Signals from Moscow

It is much too soon to tell if the Soviet Union is softening its stand on Afghanistan, but we are glad to see that some signals out of Moscow these days are getting attention in Western capitals. A week ago Leonid Brezhnev stated publicly that the Russians are prepared to being withdrawing their troops "as soon as all forms of ouside interference directed against Afghanistan" are ended. Now he has reformulated his conditions in a talk with American businessman Armand Hammer, suggesting the US, Pakistan, Iran, and other guarantee to use their influence against alleged subversion of Afghanistan in return for a Soviet pullout.

On the face of it there is little in this to suggest anything but a smokescreen for continued Soviet occupation of that hapless country. With many nations threatening not to attend the Olympic Games in Moscow, and grain and other embargoes underway or planned, this is an opportune time to launch a diplomatic "peace offensive." This could all be merely self-serving. But the Western allies are properly proving to see if behind an ostensibly hard-line stance lies some room for a negotiated settlement of the crisis. Mr. Brezhnev's comments in fact come against the background of increased diplomatic activity in the West aimed at achieving a Soviet withdrawal. The European Community foreign ministers have called for a neutralized, demilitarized Afghanistan. Presient Carter, for his part, has proposed in a letter to President Tito that the US and the Soviet Union would join other nations in guaranteeing Afghanistan's neutrality if Russian troops were withdrawn.

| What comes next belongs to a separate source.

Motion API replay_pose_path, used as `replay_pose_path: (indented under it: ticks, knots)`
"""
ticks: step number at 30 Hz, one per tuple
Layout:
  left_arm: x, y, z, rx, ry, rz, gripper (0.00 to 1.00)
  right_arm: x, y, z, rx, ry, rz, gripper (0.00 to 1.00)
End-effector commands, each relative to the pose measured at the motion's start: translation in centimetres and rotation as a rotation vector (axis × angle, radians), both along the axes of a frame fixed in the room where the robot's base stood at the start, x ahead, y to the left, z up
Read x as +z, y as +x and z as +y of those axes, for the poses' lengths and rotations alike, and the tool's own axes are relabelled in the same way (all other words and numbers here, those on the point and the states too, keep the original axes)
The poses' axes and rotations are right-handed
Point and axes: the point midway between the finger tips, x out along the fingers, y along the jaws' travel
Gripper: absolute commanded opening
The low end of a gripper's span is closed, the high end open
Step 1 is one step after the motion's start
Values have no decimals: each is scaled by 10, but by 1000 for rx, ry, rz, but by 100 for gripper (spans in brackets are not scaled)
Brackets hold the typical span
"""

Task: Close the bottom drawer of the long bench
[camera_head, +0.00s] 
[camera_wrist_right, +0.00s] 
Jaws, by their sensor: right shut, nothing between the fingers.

It would be extremely difficult for the Soviets to back down in Afghanistan because their prestige is on the line. Yet they cannot but be having second thoughts about their disastrous decision to go all out in securing their hold there. The situation grows worse every day. Anti-Soviet strikes by shopkeepers continue to hobble economic life in Kabul. Martial law has been imposed and the country apparently is being run by a Soviet military commander.* There are reports that Shiite religious leaders have been executed for instigating riots -- a development which, if true, could have reverberations in Iran. The guerrilla war goes on. The Afghan people, in short, are turning against their Soviet overlords with a vengeance and pacifying them could only be done at enormous cost. From Moscow's point of view, this must look like an impossible situation -- and this is not even to mention the hard blows it has sustained in the West and in the third world.

This is why it is important for the West to keep pursuing the possibilities for a political solution. But, as we have suggested before, this is also a signal opportunity for the nonaligned nations of the world to demonstrate by more than mere rhetoric that they wish to be free of the influence of either superpower. The countries of the region, especially, which have an interest in a nonaligned Afghanistan, ought to be in the forefront of efforts to find a diplomatic formula acceptable to the Soviets. Following up their stern condemnation of the Soviet Union at the United Nations with concrete initiatives aimed at a Soviet pullback, they could show they have come of age in assuming responsibility for what happens in their own backyard.